• **Challenge**:
Copy each line of the entries that contains the word "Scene".
• • • • • • •
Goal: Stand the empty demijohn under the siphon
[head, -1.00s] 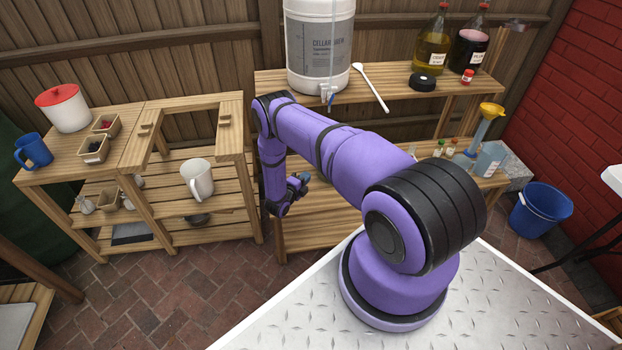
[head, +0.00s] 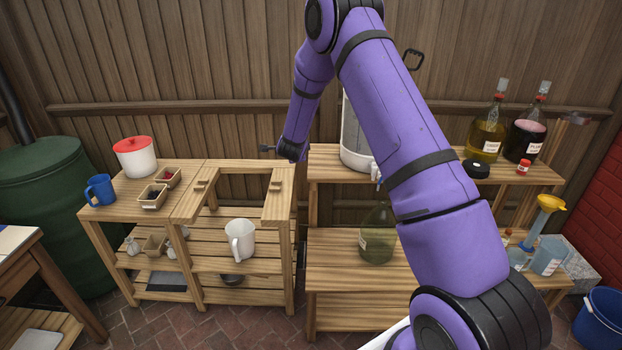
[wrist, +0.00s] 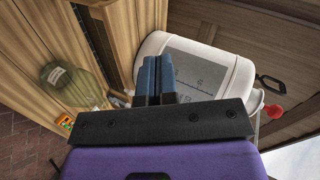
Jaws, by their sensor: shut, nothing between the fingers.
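A green-tinted glass demijohn (head: 377,240) with a pale label stands upright on the lower shelf, partly behind my arm; it looks empty. It also shows in the wrist view (wrist: 68,84). The white fermenter (head: 352,146) stands on the upper shelf above it, largely hidden by my arm; it is large in the wrist view (wrist: 224,68). A small tap with a blue end (head: 375,172) shows at its base; the rest of the siphon is hidden. My gripper (head: 265,149) is raised left of the fermenter, its blue fingers (wrist: 158,78) together and empty, apart from the demijohn.
Filled yellow (head: 486,138) and dark (head: 524,139) demijohns stand right on the upper shelf, near a black lid (head: 476,169). A funnel (head: 551,203) and jug (head: 549,255) are at lower right. Lower shelf left of the demijohn is clear.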

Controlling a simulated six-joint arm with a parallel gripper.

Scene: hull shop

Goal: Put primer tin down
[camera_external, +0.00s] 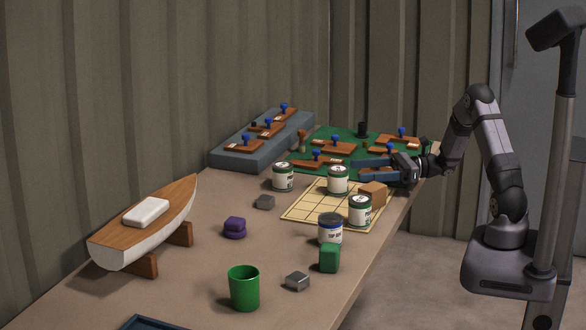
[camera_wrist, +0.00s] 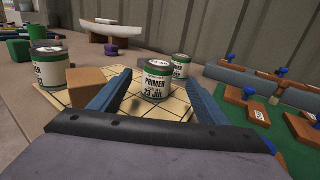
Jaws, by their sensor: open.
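A second similar tin (camera_external: 283,177) stands just off the board to the left, and shows behind in the wrist view (camera_wrist: 181,66). A third (camera_external: 360,210) stands at the board's near right corner.
A wooden block (camera_external: 373,191) sits on the board close to my gripper. A green mat (camera_external: 352,155) with wooden tool pieces lies behind. A boat hull (camera_external: 150,225) is at left.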

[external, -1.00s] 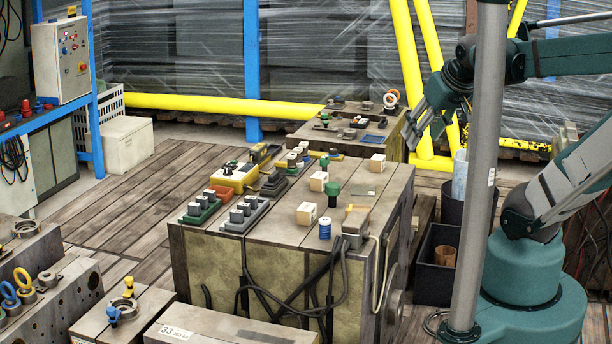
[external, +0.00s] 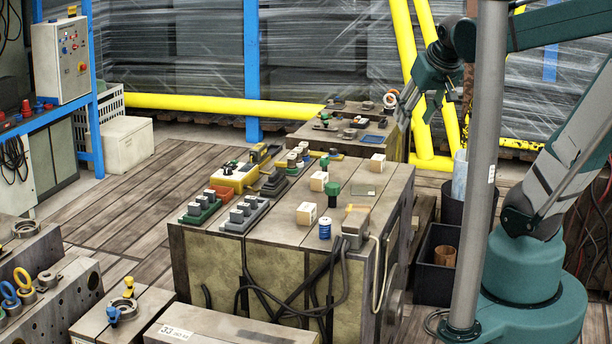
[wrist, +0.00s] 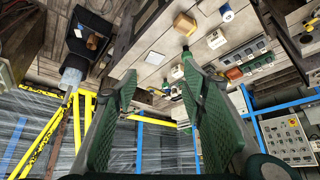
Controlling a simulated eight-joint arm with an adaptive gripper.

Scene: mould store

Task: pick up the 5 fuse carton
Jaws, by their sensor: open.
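Three small pale cartons stand on the big block's top: one near the front (external: 306,213), one in the middle (external: 318,181) and one toward the back right (external: 377,162). Their print is too small to read, so I cannot tell which is the 5 fuse carton. My gripper (external: 403,108) is open and empty, in the air behind and right of the cartons. Its spread fingers frame the wrist view (wrist: 160,72).
Connector blocks (external: 243,214) line the left edge. A grey pole (external: 478,170) stands before my arm. Yellow posts (external: 408,70) rise behind.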

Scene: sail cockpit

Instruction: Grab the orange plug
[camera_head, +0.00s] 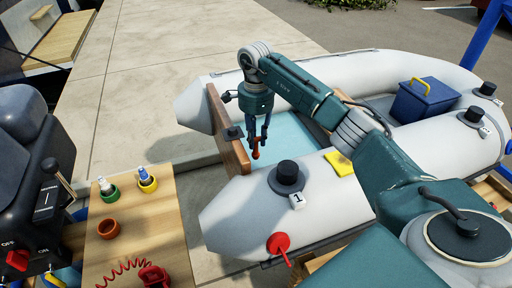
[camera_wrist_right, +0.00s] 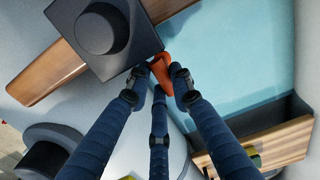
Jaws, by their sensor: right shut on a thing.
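The orange plug (camera_head: 256,154) is between the fingertips of my right gripper (camera_head: 258,143), which points down over the stern of the grey inflatable boat (camera_head: 330,180). In the right wrist view the orange plug (camera_wrist_right: 163,72) shows between the dark blue fingers of the right gripper (camera_wrist_right: 162,78), partly hidden by them. The fingers are shut on it. It is close to a dark square block (camera_wrist_right: 108,35) on the wooden transom (camera_wrist_right: 50,75). I cannot tell whether the plug touches the block. My left gripper is not in view.
A wooden table (camera_head: 170,205) at left holds green, yellow and orange cups (camera_head: 109,229) and a red coiled cord (camera_head: 152,275). A black valve cap (camera_head: 287,174), red valve (camera_head: 279,243), yellow cloth (camera_head: 340,163) and blue box (camera_head: 425,103) are on the boat.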

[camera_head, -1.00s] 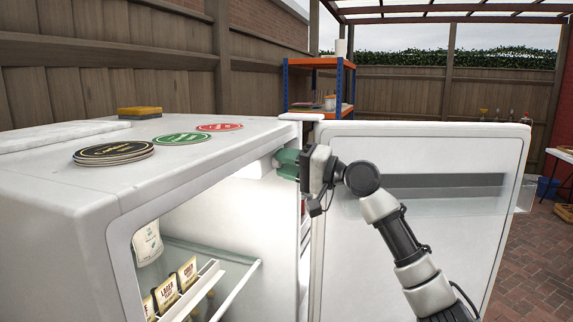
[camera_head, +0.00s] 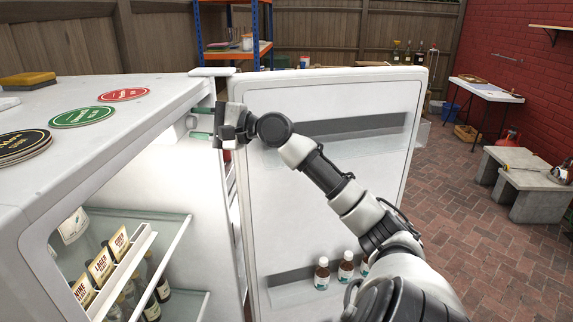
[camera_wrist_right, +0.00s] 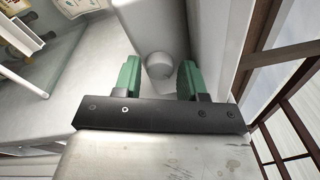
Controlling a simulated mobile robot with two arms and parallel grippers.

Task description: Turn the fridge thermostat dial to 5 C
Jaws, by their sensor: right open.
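The white fridge (camera_head: 110,130) stands at the left in the head view with its door open. My right gripper (camera_head: 201,123) is at the top of the fridge opening, near the hinge side, its green fingers pointing into it. In the right wrist view the gripper (camera_wrist_right: 160,78) is open, with a pale round knob (camera_wrist_right: 159,66), which looks like the thermostat dial, between and beyond its fingers. The fingers look apart from the knob. No scale or marks on it are readable. My left gripper is in neither view.
The open fridge door (camera_head: 335,170) is behind my right arm, with several small bottles (camera_head: 346,267) low on it. Bottles and labelled packets (camera_head: 101,266) fill the shelves. Coasters (camera_head: 83,116) and a sponge (camera_head: 27,79) lie on top. Paving is open at right.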

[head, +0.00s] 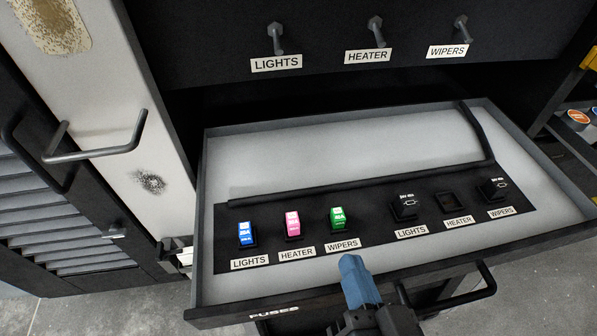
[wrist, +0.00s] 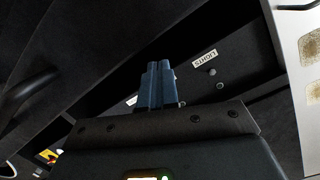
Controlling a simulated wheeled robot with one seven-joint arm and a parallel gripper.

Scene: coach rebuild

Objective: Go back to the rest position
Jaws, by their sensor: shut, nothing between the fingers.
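My gripper (head: 352,268) shows at the bottom middle of the head view, with blue fingers shut together and nothing between them. It is at the front of the open fuse drawer (head: 590,205), below the fuse labels. In the wrist view the gripper (wrist: 160,68) points toward a dark panel with a LIGHTS label (wrist: 205,58). My arm hides part of the drawer's front edge.
The drawer holds a blue fuse (head: 246,235), a pink fuse (head: 292,223), a green fuse (head: 338,218), two black relays (head: 404,207) (head: 490,191) and an empty HEATER socket (head: 451,202). Switches (head: 276,40) are above. A handle (head: 95,152) juts out left.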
• • • • • • •
• **Response for this exercise**:
Scene: hull shop
Scene: mould store
Scene: sail cockpit
Scene: coach rebuild

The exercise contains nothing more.